Les données du baromètre manquent de détails mais illustrent la santé différenciée entre les secteurs. Que ce soit en 2022 ou en 2023, l’agroalimentaire se porte au mieux. Malgré 23 fermetures de sites en 2023, le solde net est de 47 ouvertures ou extensions. Avec 29 créations ou extensions et aucune fermeture, l’industrie verte et économie circulaire (recyclage) prend la deuxième marche du podium à la construction, qui passe de 25 ouvertures nettes en 2022 à seulement, à cause de 13 fermetures, en raison de la morosité dans le secteur du BTP. Celui des transports montre le contraste dans le paysage industriel français. En 2022 comme en 2023, il totalise le deuxième plus grand nombre de fermetures. Pourtant, l’an dernier, il est le troisième en ouvertures nettes (22) grâce à 38 sites sensiblement agrandis ou créés.

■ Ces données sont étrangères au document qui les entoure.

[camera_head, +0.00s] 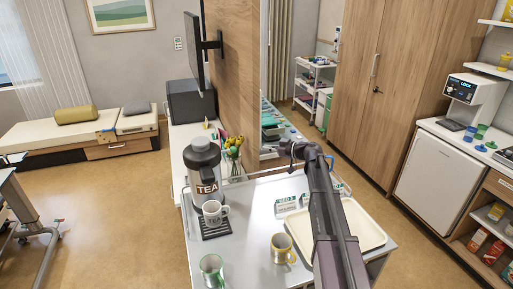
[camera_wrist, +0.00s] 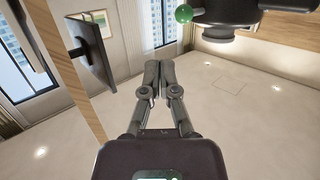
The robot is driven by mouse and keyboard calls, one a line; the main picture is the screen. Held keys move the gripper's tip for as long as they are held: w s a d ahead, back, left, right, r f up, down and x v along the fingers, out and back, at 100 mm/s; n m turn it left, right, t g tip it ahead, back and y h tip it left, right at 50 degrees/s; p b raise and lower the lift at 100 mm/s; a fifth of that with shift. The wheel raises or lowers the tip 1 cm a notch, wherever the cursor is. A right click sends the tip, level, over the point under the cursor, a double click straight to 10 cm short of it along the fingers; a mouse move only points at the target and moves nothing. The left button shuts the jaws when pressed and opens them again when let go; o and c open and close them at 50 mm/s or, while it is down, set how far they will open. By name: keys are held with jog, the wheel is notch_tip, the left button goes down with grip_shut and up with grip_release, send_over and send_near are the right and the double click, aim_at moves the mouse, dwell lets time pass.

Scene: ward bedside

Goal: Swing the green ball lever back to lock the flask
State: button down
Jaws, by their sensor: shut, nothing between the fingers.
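The grey flask (camera_head: 205,165) with a dark top and a TEA label stands upright on the white cart, behind a white mug. In the wrist view, the green ball (camera_wrist: 183,14) shows at the top edge, beside the dark top of the flask (camera_wrist: 240,14). I cannot make out the ball in the head view. My gripper (camera_wrist: 153,68) is shut and empty, with its fingers apart from the ball. In the head view, my arm reaches over the cart to the right of the flask, and its fingertips are not clear there.
The white mug (camera_head: 212,213) stands on a dark mat. A cream tray (camera_head: 368,232) and small labelled boxes (camera_head: 286,206) lie on the right. Yellow flowers (camera_head: 233,143) stand behind the flask.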

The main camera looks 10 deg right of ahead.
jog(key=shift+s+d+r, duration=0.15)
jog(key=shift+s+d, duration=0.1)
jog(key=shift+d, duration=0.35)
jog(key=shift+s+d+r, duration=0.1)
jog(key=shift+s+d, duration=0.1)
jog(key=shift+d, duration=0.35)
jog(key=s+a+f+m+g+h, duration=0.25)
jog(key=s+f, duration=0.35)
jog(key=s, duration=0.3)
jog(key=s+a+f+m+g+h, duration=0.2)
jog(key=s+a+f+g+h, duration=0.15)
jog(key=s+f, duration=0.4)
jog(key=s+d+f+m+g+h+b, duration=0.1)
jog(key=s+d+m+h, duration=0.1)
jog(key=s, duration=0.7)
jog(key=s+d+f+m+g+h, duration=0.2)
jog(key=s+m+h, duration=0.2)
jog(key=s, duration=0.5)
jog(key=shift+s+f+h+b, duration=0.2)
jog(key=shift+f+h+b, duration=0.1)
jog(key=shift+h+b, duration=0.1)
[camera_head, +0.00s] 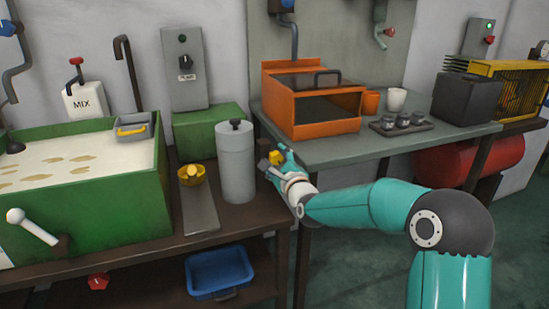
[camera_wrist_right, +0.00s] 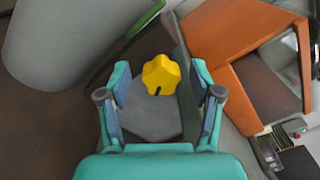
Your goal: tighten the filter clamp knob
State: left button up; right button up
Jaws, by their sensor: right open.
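A yellow lobed knob (camera_wrist_right: 160,75) shows between the fingertips of my right gripper (camera_wrist_right: 159,88) in the wrist view. The fingers stand apart on its two sides, with a visible gap on each side. In the head view the yellow knob (camera_head: 276,157) shows at the tips of my right gripper (camera_head: 279,160), just right of a grey cylindrical canister (camera_head: 236,165) with a dark top knob. The canister also fills the upper left of the wrist view (camera_wrist_right: 65,40). My left gripper is not in view.
An orange open-fronted box (camera_head: 310,105) stands on the grey table (camera_head: 360,150) behind my right gripper. A blue bin (camera_head: 217,270) is on the lower shelf.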

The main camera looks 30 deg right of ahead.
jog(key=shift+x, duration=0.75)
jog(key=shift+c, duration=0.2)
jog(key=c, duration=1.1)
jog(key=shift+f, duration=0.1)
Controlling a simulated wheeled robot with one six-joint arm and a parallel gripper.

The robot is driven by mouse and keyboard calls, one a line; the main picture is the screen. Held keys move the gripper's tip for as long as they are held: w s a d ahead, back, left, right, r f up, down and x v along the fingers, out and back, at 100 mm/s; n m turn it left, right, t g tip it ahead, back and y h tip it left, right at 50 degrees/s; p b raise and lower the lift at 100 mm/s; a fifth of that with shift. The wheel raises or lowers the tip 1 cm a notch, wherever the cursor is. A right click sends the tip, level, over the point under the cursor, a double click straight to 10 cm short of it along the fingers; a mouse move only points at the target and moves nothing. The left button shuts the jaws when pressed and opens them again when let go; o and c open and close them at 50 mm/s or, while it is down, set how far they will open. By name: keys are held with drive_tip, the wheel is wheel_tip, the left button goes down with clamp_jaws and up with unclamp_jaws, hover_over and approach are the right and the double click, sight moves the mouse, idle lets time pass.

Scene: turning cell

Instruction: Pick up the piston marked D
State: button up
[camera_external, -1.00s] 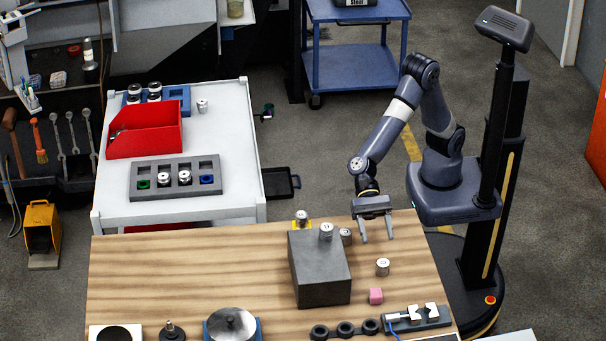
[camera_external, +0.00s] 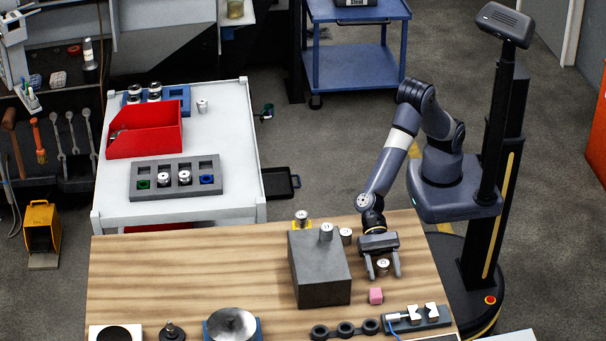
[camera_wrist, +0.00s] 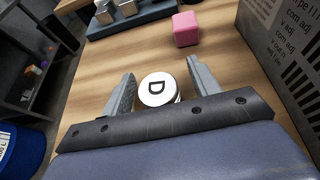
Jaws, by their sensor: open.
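The piston marked D (camera_wrist: 158,89) shows in the wrist view as a short silver cylinder, its black D facing up. It stands on the wooden table, between the two fingers of my gripper (camera_wrist: 160,88). In the external view the same piston (camera_external: 383,267) stands upright between the fingertips of my gripper (camera_external: 383,272), right of the grey block. My gripper is open, with a gap visible between the piston and each finger in the wrist view. The piston's lower side is partly hidden by the gripper body in the wrist view.
A grey block (camera_external: 320,277) stands left of the gripper, with a piston (camera_external: 326,231) on top. Another piston (camera_external: 346,236) is just behind it. A pink cube (camera_external: 376,296) sits in front of the gripper. A fixture with metal blocks (camera_external: 418,318) lies at front right.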

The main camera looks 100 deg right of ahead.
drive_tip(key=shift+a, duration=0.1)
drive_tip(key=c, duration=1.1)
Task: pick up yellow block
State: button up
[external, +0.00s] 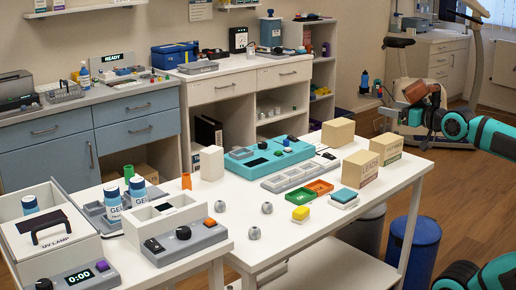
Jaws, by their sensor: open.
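The yellow block (301,212) sits on the front half of the white table, on top of a small white piece. It stands in front of the orange tray and left of a teal-topped white block (344,196). My gripper (393,113) is at the right, raised and well apart from the yellow block, beyond the table's right edge. It is open; its fingers are small in the picture and I see nothing held between them.
Cardboard boxes (361,169) stand at the table's right side. Green (291,197) and orange (319,187) trays lie behind the yellow block. Small grey knobs (254,233) lie to its left. The table's front right is clear. A blue bin (414,245) stands on the floor.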

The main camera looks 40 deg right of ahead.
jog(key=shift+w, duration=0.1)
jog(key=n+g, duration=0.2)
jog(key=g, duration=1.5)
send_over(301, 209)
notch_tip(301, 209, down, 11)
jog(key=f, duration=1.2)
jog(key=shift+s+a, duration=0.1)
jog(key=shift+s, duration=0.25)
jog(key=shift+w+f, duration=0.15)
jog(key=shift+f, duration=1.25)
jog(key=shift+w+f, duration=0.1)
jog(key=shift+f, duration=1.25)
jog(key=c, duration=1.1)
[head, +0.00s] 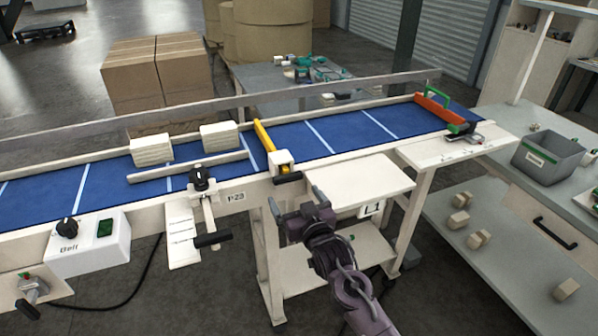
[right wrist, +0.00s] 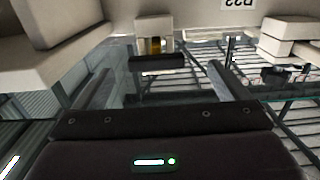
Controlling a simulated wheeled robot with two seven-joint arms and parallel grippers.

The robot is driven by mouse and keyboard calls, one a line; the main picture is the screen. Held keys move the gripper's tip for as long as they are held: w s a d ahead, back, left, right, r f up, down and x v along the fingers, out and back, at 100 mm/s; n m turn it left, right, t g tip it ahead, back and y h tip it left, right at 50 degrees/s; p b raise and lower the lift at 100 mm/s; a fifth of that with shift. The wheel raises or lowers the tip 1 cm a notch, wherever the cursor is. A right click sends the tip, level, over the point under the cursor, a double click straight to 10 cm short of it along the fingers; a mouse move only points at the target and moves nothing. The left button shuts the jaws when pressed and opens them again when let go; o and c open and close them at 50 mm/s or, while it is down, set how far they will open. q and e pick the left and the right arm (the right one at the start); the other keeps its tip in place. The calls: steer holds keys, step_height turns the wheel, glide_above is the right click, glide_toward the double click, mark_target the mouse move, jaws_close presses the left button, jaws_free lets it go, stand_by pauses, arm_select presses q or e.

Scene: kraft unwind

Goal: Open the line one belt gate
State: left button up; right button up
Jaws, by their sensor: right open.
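The belt gate is a yellow bar (head: 264,136) lying across the blue belt (head: 305,137), from a white block (head: 282,158) on the near rail toward the far rail. A black handle (head: 288,178) sticks out of the block's front. My right gripper (head: 305,209) is open and empty, just below and in front of this handle, apart from it. In the right wrist view the black handle (right wrist: 156,62) shows ahead, between the two open fingers (right wrist: 158,80), with the block and a bit of yellow above it. My left gripper is not in view.
Cream blocks (head: 152,150) sit on the belt left of the gate. A black knob (head: 200,178) and a lever with a black grip (head: 212,239) are on the near rail. A white shelf (head: 358,184) labelled L1 juts out right of my gripper. An orange-and-green bar (head: 440,112) crosses the belt's right end.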

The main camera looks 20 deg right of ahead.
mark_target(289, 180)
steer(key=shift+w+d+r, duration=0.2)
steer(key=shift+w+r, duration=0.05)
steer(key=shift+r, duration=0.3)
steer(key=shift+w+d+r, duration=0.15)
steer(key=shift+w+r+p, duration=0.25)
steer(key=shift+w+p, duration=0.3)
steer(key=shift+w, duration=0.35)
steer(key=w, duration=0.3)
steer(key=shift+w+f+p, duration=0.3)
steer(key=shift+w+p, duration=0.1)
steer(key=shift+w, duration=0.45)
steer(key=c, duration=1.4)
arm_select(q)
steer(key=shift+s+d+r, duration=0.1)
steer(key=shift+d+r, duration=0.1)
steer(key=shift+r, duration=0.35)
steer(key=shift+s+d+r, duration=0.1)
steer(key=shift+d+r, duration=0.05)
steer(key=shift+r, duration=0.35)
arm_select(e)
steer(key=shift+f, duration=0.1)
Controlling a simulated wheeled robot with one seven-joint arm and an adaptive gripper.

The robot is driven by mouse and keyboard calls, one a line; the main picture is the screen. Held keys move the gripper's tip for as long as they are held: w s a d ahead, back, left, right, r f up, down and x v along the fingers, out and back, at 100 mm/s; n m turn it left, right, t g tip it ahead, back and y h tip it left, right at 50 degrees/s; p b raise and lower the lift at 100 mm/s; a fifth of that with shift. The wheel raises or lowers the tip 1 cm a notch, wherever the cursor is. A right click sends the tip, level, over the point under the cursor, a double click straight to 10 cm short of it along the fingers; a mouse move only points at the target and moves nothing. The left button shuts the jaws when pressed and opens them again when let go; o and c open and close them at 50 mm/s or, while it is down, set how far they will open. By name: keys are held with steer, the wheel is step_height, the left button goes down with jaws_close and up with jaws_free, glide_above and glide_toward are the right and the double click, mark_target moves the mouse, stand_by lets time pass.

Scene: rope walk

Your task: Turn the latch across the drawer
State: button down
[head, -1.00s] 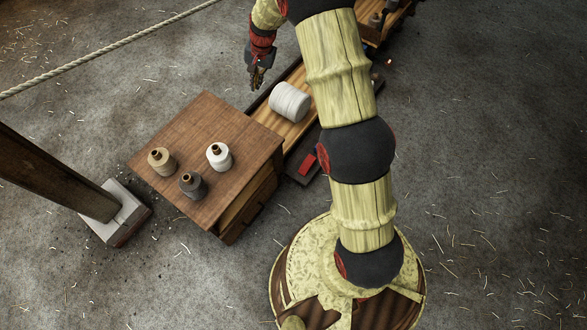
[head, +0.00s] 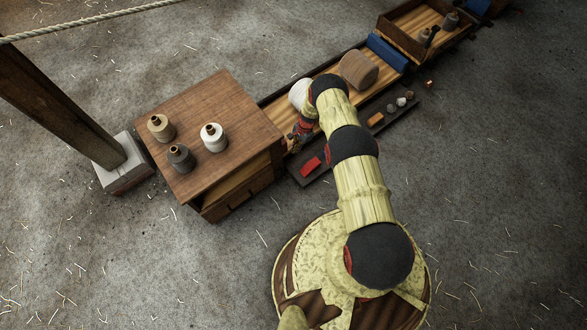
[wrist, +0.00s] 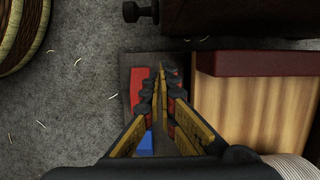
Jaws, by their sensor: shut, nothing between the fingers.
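The brown wooden cabinet (head: 222,118) stands left of centre in the head view. Its drawer front (head: 240,197) faces the lower right and carries a dark handle; I cannot make out a separate latch there. My gripper (head: 293,137) is just right of the cabinet, low beside the bench and apart from the drawer front. In the wrist view my gripper (wrist: 161,72) is shut and empty, its fingertips close together. A dark wooden edge with a dark knob (wrist: 140,12) shows at the top of that view; I cannot tell whether this knob is the latch.
A long bench holds a white spool (head: 299,94) and a brown spool (head: 359,70). A dark floor tray (head: 345,138) carries a red block (head: 311,166). A post (head: 70,105) stands left; floor in front is clear.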

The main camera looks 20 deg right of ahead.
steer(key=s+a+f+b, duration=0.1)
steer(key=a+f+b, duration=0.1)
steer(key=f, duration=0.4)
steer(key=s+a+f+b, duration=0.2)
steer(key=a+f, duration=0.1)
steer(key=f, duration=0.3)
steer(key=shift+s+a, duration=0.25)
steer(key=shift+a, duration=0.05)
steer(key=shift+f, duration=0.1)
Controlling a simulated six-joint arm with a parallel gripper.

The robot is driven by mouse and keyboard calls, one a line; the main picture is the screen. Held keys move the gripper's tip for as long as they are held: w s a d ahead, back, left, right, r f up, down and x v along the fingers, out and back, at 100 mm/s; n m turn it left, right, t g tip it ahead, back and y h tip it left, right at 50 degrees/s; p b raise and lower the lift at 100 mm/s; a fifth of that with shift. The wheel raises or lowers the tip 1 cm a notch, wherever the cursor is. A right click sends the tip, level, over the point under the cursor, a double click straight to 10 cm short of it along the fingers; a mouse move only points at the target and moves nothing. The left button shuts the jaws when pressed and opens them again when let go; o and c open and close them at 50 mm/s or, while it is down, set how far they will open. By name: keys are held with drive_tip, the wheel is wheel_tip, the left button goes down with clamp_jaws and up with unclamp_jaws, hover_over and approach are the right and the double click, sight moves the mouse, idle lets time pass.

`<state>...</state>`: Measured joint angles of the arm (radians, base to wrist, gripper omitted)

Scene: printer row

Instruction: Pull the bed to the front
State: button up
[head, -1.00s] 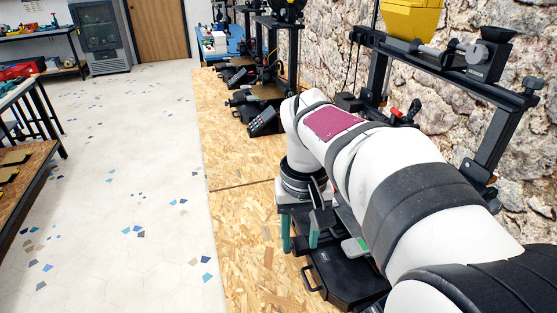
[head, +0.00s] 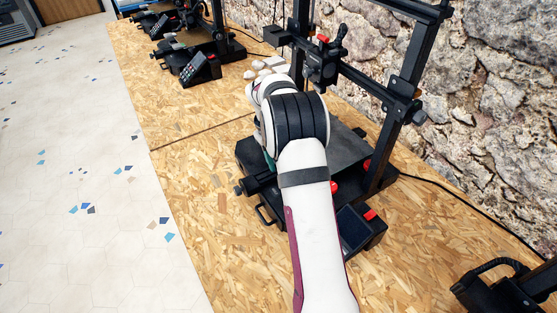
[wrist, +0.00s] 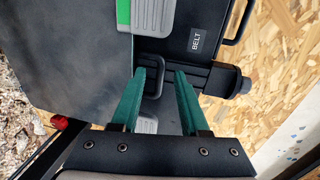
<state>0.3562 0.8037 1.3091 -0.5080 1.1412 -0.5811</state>
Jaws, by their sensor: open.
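The printer in the middle of the head view has a dark, flat bed (head: 347,150), partly covered by my arm. In the wrist view the bed (wrist: 65,60) is the large dark plate on the left. A small black loop-shaped handle (wrist: 159,86) shows near the bed's edge, between the fingertips as seen from the wrist. My gripper (wrist: 160,72) is open, with one green finger on each side of the handle. I cannot tell whether either finger touches it. In the head view, my arm hides nearly all of the gripper.
A black base part marked BELT (wrist: 212,35) lies beside the handle. The printer's upright frame (head: 390,130) stands behind the bed. A control box with a screen (head: 360,232) sits at its front right. Another printer (head: 195,45) stands farther back. The wooden bench (head: 205,195) is clear at left.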

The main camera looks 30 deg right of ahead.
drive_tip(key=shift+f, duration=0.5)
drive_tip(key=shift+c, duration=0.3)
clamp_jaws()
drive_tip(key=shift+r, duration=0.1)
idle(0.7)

Les Hauts-de-France en difficulté
Des secteurs pourtant en difficulté depuis plusieurs décennies parviennent à sortir la tête de l’eau. Le textile, qui souffre de la concurrence des pays à bas coûts, parvient à 19 ouvertures nettes en 2023 contre 23 l’année précédente. La métallurgie, qui était le plus en difficulté en 2022, avec un solde négatif de 4 sites, se retrouve avec 10 ouvertures nettes en 2023. Le secteur de la santé est également parmi les plus en verve.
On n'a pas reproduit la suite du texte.